North Sea gas comes ashore between Rattray and Peterhead but oil comes ashore at Cruden Bay south of Peterhead not that you would know it.  Unlike the gas terminal the oil terminal is a tiny place which unless you are hugging the coast on minor roads you are unlikely to encounter.  I'm sure if it hadn't featured on 'Coast' we wouldn't have known it for the terminal that pumps all the Forties Field oil. With about ninety miles travelled we started seriously looking for a wild camp.  At once we found Aberdeenshire full of height barriers and restrictive notices.  Twenty five miles later having fallen off our OS maps again we gave up and parked by the side of the road on the wide esplanade to the north of Aberdeen docks.  After the cruising traffic died down (youngsters in hatchbacks with noisy exhausts and boomboxes) it was actually very peaceful until about 7am when it became a route to work. 
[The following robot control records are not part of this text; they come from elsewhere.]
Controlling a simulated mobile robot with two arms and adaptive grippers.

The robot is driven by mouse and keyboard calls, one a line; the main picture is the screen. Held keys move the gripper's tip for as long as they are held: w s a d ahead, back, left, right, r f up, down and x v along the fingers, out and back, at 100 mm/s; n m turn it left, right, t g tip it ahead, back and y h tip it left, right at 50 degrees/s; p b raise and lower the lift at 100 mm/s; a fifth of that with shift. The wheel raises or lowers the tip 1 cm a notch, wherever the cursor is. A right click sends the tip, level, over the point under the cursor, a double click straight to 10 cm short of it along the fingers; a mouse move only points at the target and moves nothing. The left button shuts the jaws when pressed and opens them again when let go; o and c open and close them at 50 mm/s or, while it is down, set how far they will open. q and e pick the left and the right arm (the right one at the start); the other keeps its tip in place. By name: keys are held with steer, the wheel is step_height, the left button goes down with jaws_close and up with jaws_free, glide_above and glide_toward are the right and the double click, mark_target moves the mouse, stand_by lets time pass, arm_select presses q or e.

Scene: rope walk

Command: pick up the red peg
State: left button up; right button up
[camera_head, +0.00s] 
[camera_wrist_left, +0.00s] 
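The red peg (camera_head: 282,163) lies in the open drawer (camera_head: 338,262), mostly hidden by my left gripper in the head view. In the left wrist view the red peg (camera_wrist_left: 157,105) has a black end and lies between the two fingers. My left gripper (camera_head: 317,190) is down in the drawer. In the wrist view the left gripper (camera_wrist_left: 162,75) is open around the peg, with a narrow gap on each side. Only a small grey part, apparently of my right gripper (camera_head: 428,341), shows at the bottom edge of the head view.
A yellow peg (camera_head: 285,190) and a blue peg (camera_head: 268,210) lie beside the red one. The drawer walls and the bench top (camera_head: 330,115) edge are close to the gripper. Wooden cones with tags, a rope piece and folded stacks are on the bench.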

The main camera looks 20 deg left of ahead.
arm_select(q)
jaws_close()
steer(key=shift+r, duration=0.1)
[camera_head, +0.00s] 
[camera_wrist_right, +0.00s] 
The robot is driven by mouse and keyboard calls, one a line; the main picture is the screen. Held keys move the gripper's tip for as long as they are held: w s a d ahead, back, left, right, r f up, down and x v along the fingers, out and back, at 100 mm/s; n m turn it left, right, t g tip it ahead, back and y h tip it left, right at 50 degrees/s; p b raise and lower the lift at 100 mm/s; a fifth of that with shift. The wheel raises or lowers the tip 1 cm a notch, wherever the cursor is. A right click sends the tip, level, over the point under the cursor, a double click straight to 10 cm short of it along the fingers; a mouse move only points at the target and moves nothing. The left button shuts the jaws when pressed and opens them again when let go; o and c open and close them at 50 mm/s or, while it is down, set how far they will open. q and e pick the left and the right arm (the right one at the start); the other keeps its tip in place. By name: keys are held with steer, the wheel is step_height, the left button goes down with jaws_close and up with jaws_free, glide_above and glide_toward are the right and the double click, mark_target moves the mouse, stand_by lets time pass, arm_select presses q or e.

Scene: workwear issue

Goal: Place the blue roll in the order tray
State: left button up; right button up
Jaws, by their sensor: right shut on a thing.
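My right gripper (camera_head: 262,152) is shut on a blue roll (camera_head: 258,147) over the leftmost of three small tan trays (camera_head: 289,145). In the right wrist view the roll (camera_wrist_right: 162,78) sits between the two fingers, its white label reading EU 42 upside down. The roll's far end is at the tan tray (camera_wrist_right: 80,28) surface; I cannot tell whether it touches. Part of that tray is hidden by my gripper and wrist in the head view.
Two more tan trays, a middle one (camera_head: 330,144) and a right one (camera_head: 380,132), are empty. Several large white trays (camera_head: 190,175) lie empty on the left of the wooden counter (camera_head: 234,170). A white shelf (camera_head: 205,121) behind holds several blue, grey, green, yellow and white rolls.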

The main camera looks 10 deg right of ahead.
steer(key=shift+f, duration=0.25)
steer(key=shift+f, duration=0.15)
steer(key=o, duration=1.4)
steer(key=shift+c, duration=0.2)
39th Day - 116 Coast Miles

 

Day 40 Doreen's Birthday, plenty of fish but no Mars Bars

We woke up on Aberdeen sea front after an excellent nights sleep but it is used as a commuter route so we were quickly up and on to the beach.  What a place to wake up on your birthday.  This was not a wild camp we would have necessarily chosen and certainly not one to do if you can't take precautions or are at all nervous of wild camping.  First of all we didn't use our silver screens, we have an internal curtain behind the cab.  We stayed up late, I sat reading in the front of the van so it didn't look as if we were necessarily staying. Central locking was 'on', the van was ready to drive in about 3 minutes from waking and we slept in our tracksuits rather than under the duvet.  I know risk assessments are an anathema to some people (silly 'elf and safety) but  I did a risk assessment and having thought about the risks, limited them by taking some control measures, hence we had that good nights sleep.  Simples! 

Virgin beach :  After dogs had run a bit on it

 Ready for off at 8am 

 

Its a cliche to say a port is 'bustling'. Well that is an accurate description for the docks at Aberdeen we went as close to the harbour as allowed and came through Torry to a car park overlooking the Dee and harbour mouth.  This car park had my 'favourite' type of barrier, the width one.  Unlike a height barrier when you make a width barrier you have to allow a bit extra for lack of skill so a bit of careful driving gets a panel van into a place that was intended only for cars.  This is where we had breakfast watching oil support vessels arrive and leave.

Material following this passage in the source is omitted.